* _WRITTEN REQUEST_: Starting at the first line of the listing below, retype each line up to and including the one that contains "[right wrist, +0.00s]". Leave pictures out.

* _PROVIDED MATERIAL_:
----

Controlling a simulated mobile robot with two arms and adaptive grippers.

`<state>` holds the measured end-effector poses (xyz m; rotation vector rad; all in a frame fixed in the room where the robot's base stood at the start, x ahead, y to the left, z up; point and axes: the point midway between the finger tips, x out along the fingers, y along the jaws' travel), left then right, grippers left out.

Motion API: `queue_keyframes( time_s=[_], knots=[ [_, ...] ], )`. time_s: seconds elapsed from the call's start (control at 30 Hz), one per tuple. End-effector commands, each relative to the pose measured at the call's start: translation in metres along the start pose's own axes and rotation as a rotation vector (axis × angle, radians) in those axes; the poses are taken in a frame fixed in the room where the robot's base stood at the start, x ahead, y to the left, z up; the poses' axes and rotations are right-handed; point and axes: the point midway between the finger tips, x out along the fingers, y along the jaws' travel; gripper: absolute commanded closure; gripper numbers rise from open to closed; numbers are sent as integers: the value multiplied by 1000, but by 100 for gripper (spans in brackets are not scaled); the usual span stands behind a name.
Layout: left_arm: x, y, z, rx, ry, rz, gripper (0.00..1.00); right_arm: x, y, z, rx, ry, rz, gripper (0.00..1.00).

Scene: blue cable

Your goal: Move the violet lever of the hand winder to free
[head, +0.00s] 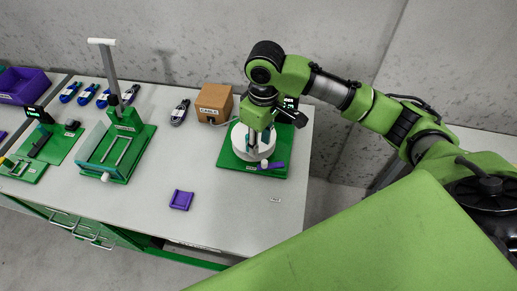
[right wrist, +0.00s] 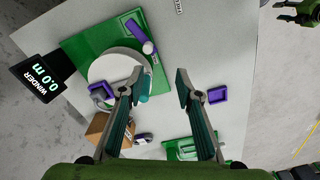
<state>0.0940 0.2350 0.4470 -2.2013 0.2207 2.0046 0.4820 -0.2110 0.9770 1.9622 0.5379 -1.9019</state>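The hand winder stands at the right of the table, with a green base (head: 226,158) and a white drum (head: 238,140). The violet lever (head: 275,166) is at its front edge, beside a white knob (head: 264,163). In the right wrist view the violet lever (right wrist: 134,28) lies beyond the fingertips, next to the white knob (right wrist: 147,47). A second violet part (right wrist: 100,91) shows at the drum's edge. My right gripper (right wrist: 167,78) is open and empty, pointing down over the winder. A green gripper (right wrist: 296,12), probably my left, is cut off at the upper right; its opening is unclear.
The winder's display (right wrist: 40,80) reads 0.0 m. A cardboard box (head: 214,102) stands left of the winder. A violet tray (head: 181,200) lies near the front edge. A green device with a tall post (head: 115,150) stands further left. Blue and dark cable coils (head: 180,111) lie at the back.

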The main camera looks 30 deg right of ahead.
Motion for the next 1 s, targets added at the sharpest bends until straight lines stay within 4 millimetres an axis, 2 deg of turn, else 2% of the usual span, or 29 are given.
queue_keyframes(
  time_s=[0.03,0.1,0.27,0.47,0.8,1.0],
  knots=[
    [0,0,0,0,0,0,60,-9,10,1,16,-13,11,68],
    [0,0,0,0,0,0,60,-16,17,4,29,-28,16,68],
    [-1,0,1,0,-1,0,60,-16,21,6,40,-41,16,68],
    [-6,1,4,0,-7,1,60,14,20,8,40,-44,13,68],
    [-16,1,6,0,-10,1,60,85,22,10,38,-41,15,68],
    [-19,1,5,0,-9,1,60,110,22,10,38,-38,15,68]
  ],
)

----

* _SOLVED PROBLEM_:
Controlling a simulated mobile robot with two arms and adaptive grippers.

`<state>` holds the measured end-effector poses (xyz m; rotation vector rad; all in a frame fixed in the room where the robot's base stood at the start, x ahead, y to the left, z up; point and axes: the point midway between the finger tips, x out along the fingers, y along the jaws' travel), left then right, grippers left out.

Motion API: `queue_keyframes( time_s=[_], knots=[ [_, ...] ], )`. time_s: seconds elapsed from the call's start (control at 30 Hz), one per tuple. End-effector commands, each relative to the pose measured at the call's start: translation in metres along the start pose's own axes and rotation as a rotation vector (axis × angle, radians) in those axes; the poses are taken in a frame fixed in the room where the robot's base stood at the start, x ahead, y to the left, z up; the poses' axes and rotations are right-handed; point and axes: the point midway between the finger tips, x out along the fingers, y along the jaws' travel; gripper: absolute commanded closure; gripper numbers rise from open to closed; numbers are sent as integers: the value multiplied by 1000, but by 100 for gripper (spans in brackets are not scaled); the usual span stands behind a name.
Layout: left_arm: x, y, z, rx, ry, rz, gripper (0.00..1.00); right_arm: x, y, z, rx, ry, rz, gripper (0.00..1.00).

Scene: blue cable

Your goal: Move the violet lever of the hand winder to free
[head, +0.00s] 
[right wrist, +0.00s] 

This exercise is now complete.